Consider indexing your staging tables. Don’t arbitrarily add an index on every staging table, but do consider how you’re using that table in subsequent steps in the ETL load. For some use cases, a well-placed index will speed things up.
Consider emptying the staging table before and after the load. You’ll want to remove data from the last load at the beginning of the ETL process execution, for sure, but consider emptying it afterward as well. Especially when dealing with large sets of data, emptying the staging table will reduce the time and amount of storage space required to back up the database.
Do you need to run several concurrent loads at once? For most loads, this will not be a concern.

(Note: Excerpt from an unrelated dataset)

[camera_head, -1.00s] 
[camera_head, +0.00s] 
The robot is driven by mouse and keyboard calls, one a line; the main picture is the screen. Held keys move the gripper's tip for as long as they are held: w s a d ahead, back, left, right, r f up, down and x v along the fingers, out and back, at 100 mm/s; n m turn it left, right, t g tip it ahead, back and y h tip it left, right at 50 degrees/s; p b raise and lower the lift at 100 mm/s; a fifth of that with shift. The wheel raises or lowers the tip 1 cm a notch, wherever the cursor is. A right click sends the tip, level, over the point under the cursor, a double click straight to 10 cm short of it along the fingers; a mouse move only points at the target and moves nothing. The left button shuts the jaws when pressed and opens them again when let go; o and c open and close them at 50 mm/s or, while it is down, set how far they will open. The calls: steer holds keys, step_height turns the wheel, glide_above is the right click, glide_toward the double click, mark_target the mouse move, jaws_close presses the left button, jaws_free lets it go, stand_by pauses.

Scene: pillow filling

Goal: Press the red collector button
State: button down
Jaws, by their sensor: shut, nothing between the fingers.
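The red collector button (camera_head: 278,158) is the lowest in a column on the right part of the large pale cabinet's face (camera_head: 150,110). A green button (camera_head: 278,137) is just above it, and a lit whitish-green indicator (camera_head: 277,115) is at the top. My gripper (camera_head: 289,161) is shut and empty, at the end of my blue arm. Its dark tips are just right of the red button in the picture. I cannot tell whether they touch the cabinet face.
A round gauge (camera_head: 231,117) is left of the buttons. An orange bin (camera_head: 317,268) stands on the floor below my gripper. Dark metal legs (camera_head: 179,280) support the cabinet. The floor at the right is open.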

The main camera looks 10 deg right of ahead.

However, some loads may be run purposefully to overlap – that is, two instances of the same ETL processes may be running at any given time – and in those cases you’ll need more careful design of the staging tables. Typically, staging tables are just truncated to remove prior results, but if the staging tables can contain data from multiple overlapping feeds, you’ll need to add a field identifying that specific load to avoid parallelism conflicts.
Handle data lineage properly. If your ETL processes are built to track data lineage, be sure that your ETL staging tables are configured to support this. Data lineage provides a chain of evidence from source to ultimate destination, typically at the row level. If you track data lineage, you may need to add a column or two to your staging table to properly track this.
While the conventional three-step ETL process serves many data load needs very well, there are cases when using ETL staging tables can improve performance and reduce complexity. A good design pattern for a staged ETL load is an essential part of a properly equipped ETL toolbox.